On offense, the game plan was simple – get points off turnovers, and go to the strength.

“Coach Peterson was smart enough to tell you exactly what he wanted – get the ball to Voskuil,” Woerfel said. O’Brachta and Lautenbach handled the glass, and Krishka and Anderson were excellent ball-handlers, but Woerfel says it was clear what made the team go – Voskuil.

“He was the show.”

The season was not untouched by sadness. With two games remaining in the regular season, Gibraltar was jolted by the death of three students in a car accident. One of them, Loren Vertz, was a reserve on the boys basketball team, and the tragedy also took the lives of students Tom Wilkus and Nancy Overby.

“How can I even get them to practice this week?” said coach Mike Peterson in a Door County Advocate article in the wake of the tragedy. The team fought through heartache to close out the unbeaten season, but didn’t quite have enough left for a post-season run.

In the pre-class era, when all schools, regardless of enrollment, were funneled through one state tournament, Gibraltar faced Sturgeon Bay in the first round of the post-season. The Clippers were loaded, and though Gibraltar took a nine-point lead into the half, they couldn’t overcome Lautenbach’s ankle injury and a loaded Sturgeon Bay squad, spear-headed by Mark Ostrand.

The Vikings season came to an end, 52-46, just the second time all season a team managed 50 points against them. They avenged the loss the following season, then went on to shock Green Bay West in the sectional semifinal before bowing to a tough Kewaunee team in the sectional finals.

Despite 1970’s success, the sour end to ‘69 stings to this day.

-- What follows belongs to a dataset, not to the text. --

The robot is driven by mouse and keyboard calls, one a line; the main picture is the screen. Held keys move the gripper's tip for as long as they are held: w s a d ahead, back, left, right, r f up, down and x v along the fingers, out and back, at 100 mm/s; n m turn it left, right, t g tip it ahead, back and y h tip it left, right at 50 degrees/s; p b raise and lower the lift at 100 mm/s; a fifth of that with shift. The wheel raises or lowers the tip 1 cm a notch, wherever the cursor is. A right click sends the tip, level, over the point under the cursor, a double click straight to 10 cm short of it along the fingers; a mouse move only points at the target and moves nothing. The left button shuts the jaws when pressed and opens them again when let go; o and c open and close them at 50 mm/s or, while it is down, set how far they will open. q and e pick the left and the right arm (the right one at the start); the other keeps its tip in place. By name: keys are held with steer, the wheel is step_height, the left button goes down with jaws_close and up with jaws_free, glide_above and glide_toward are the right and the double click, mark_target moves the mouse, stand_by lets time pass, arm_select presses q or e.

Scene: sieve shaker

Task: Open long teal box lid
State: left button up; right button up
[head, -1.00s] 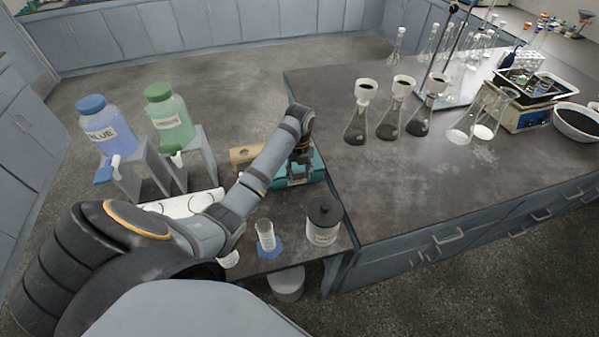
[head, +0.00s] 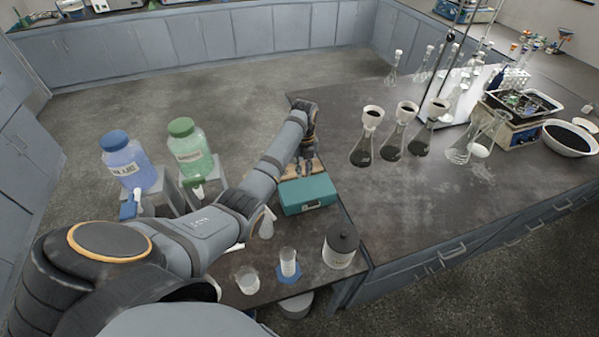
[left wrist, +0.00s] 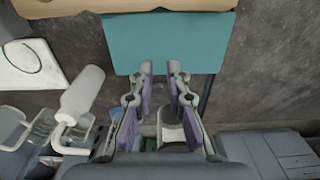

“It was really an unhappy ending,” Peterson said. “We didn’t even have much chance to practice because we were going to funerals.”

“It was terrible,” Voskuil said. “I think about that game to this day.”

Lautenbach and his teammates maintain that they would have gone on to Madison if today’s tournament setup were in place back then.

“If we had a class system, I don’t think anyone would have touched us in 1969,” Lautenbach said.

County history will have to suffice.